▶ Task brief: Your task is to count the lines of the entries below that include the word "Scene" and to give only the resulting number.
___ Material
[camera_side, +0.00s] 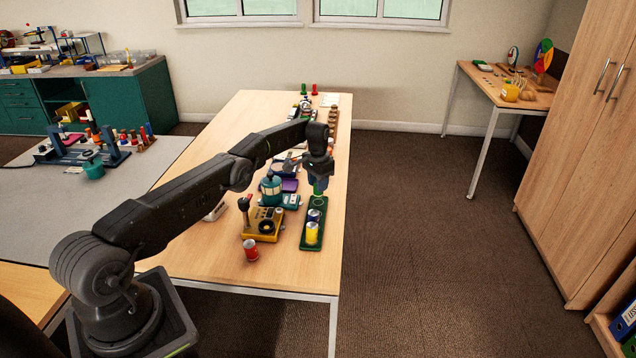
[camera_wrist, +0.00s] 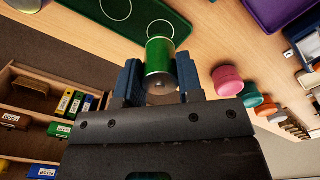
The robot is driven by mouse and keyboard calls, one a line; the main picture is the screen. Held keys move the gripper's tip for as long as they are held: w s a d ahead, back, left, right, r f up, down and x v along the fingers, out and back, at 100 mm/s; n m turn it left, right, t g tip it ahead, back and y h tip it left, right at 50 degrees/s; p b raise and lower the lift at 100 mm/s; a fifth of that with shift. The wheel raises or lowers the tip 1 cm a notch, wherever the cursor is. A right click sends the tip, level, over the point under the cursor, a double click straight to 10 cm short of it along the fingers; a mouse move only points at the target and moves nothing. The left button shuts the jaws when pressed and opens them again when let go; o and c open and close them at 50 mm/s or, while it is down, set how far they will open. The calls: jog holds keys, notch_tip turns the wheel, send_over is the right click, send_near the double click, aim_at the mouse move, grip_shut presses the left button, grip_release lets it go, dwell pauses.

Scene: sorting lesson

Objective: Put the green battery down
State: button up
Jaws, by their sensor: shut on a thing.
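My gripper (camera_side: 318,179) is shut on the green battery (camera_side: 320,188), which shows between the blue fingers in the wrist view (camera_wrist: 158,62). The battery hangs upright in the side view, over the far part of the green tray (camera_side: 304,243). A pale ring on the tray shows just below it. In the wrist view the tray (camera_wrist: 185,30) has a ring partly hidden behind the battery and another empty ring beside it. I cannot tell whether the battery touches the tray.
A yellow device with a black knob (camera_side: 263,224) and a teal pot-like device (camera_side: 271,190) stand left of the tray. A pink cylinder (camera_wrist: 228,80) and other pieces stand nearby. The table's right edge is close.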

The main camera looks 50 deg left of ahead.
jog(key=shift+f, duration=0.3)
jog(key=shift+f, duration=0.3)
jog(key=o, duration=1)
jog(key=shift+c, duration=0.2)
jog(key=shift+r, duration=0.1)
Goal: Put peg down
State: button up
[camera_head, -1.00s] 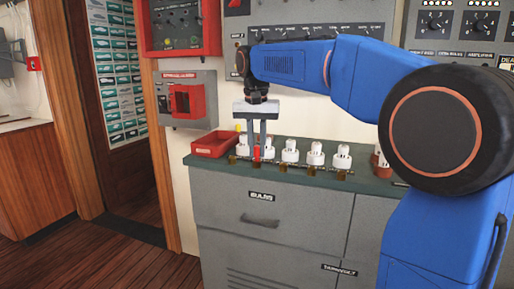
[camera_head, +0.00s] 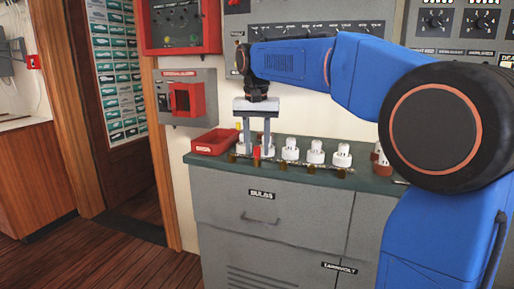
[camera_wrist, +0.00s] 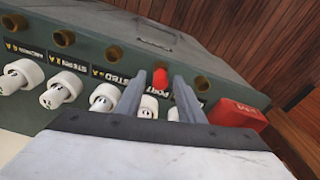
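The red peg (camera_head: 256,152) stands upright at the front row of brass sockets on the green counter top. In the wrist view, the red peg (camera_wrist: 160,77) shows between my two fingertips, with a gap on each side; it appears seated in a socket, though its lower end is hard to see. My gripper (camera_head: 257,146) points down over it, fingers apart. The wrist view shows the fingers of my gripper (camera_wrist: 158,82) spread and empty.
White round fittings (camera_head: 316,152) stand in a row behind the brass sockets (camera_wrist: 62,38). A red tray (camera_head: 213,143) sits at the counter's left end. A grey panel with a red frame (camera_head: 187,98) is on the wall behind. Below are grey drawers (camera_head: 262,210).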

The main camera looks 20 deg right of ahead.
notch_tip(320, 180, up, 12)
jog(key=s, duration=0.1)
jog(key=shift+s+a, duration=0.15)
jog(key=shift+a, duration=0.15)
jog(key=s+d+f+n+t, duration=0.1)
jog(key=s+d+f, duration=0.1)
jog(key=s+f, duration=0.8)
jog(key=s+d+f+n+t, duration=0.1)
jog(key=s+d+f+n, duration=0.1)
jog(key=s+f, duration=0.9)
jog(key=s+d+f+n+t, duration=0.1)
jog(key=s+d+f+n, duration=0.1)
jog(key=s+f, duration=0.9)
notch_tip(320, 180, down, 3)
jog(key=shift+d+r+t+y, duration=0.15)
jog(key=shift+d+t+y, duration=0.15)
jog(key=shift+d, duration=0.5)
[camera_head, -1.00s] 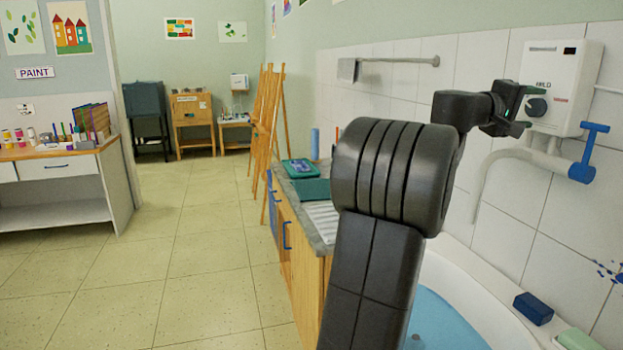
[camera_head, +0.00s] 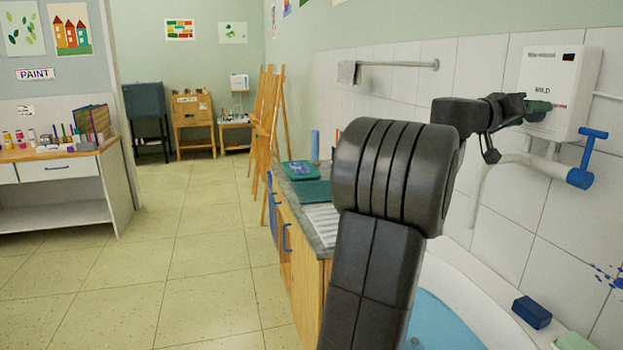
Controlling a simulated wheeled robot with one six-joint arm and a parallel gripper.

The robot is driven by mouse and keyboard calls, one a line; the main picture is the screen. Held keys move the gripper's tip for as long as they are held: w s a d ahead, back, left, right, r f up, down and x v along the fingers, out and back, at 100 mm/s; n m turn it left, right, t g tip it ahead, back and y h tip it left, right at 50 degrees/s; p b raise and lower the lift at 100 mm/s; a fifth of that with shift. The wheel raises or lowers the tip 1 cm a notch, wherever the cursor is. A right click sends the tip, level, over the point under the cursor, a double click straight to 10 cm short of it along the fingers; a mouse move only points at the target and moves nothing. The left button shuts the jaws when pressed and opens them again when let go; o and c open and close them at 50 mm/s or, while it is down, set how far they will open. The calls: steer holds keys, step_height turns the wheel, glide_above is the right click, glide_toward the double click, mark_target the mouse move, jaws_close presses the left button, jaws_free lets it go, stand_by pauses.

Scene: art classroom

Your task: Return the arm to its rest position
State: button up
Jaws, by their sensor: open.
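My gripper (camera_head: 535,108) is at the end of my dark arm at the upper right, in front of the white wall heater (camera_head: 568,72). Nothing shows held in the gripper.
A white pipe with a blue lever (camera_head: 594,147) is just below the gripper. A white basin (camera_head: 462,268) with blue water lies below, with a blue block (camera_head: 532,312) on its rim. A counter (camera_head: 283,225) stands left of my arm. The floor (camera_head: 180,260) further left is clear.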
______
▶ Solved exercise: 2